Knowing that sort outputs a list of sorted values, we can use the <() syntax to substitute the output from both sort commands for our two files.
The comm command will then run the comparison of the sorted rather than the unsorted lists:
$ comm <(sort file1) <(sort file2)
Cat
dog
Dog
fish
hamster
Pig
Pony
3.3. Specifying Comparisons to Hide
We can specify which columns we don’t want to show in the output. To do this, we need to add a minus (-) followed by the columns we would like to hide.
For example, if we only want to show column 3 (the “both” column), we can say to hide columns 1 and 2:
$ comm -12 <(sort file1) <(sort file2)
fish
We can now see clearly that the only entry both files share is “fish”.
3.4. Ignoring Case Sensitivity
Looking at a previous example, we’ve seen that both files return the word “dog” as being unique in each.

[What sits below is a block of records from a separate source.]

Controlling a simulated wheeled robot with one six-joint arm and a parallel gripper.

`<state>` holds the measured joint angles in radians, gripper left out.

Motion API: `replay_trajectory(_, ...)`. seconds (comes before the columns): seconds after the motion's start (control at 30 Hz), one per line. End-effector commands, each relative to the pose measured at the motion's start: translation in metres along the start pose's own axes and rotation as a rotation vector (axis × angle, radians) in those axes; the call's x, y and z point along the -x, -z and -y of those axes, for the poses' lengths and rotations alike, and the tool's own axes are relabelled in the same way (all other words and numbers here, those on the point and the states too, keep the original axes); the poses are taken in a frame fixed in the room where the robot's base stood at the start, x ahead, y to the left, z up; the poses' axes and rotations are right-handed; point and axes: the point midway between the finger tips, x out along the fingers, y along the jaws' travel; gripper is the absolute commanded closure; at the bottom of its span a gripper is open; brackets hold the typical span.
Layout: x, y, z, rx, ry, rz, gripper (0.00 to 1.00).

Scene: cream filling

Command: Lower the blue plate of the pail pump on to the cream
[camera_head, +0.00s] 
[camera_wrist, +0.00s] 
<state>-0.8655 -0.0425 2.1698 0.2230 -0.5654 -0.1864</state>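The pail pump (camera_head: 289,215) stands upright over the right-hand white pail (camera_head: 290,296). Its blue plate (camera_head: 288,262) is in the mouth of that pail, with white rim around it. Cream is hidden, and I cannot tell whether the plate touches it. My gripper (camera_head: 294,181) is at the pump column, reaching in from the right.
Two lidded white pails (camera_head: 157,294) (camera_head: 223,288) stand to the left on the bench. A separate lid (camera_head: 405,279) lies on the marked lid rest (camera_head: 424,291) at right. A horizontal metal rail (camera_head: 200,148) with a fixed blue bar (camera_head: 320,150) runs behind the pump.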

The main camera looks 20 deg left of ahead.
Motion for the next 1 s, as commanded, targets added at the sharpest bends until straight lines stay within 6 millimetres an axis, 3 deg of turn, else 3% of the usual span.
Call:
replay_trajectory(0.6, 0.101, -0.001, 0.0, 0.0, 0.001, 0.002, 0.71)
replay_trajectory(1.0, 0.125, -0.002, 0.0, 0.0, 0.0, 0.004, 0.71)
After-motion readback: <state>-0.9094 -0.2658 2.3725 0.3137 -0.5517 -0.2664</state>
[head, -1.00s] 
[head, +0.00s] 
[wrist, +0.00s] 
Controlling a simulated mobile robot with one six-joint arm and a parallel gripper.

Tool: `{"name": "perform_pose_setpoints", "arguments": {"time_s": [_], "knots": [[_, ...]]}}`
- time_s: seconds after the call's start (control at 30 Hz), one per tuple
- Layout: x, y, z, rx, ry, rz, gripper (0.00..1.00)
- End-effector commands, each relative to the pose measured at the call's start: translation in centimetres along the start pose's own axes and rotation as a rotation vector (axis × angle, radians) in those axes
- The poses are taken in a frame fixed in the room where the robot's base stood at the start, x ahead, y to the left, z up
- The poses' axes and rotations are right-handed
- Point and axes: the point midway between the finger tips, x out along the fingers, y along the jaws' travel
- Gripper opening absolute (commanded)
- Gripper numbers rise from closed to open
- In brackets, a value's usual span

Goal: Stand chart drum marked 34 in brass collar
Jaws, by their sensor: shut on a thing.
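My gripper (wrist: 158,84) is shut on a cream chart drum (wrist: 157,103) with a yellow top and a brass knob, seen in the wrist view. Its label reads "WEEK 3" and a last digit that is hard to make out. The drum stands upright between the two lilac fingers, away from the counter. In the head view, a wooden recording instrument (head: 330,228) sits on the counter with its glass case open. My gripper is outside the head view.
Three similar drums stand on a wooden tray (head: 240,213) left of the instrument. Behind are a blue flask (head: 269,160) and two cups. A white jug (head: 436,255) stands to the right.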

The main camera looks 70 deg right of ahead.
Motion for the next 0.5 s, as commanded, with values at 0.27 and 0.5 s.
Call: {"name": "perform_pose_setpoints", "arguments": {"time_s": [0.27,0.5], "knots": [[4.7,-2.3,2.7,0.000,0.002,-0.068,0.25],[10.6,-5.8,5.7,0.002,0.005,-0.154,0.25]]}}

The comm command is case sensitive. If both values are not exactly the same, it will show as a unique value in both file columns.
If there are case differences between the two files, we can convert both to lowercase within the comm command by using the tr command inline:
$ comm <(sort <(tr '[:upper:]' '[:lower:]' < file1)) <(sort <(tr '[:upper:]' '[:lower:]' < file2))
cat
dog
fish
hamster
pig
pony
4. Conclusion
In this short tutorial, we learned what the comm command is used for and how to use it.
Further information on additional options can be found at comm‘s man page.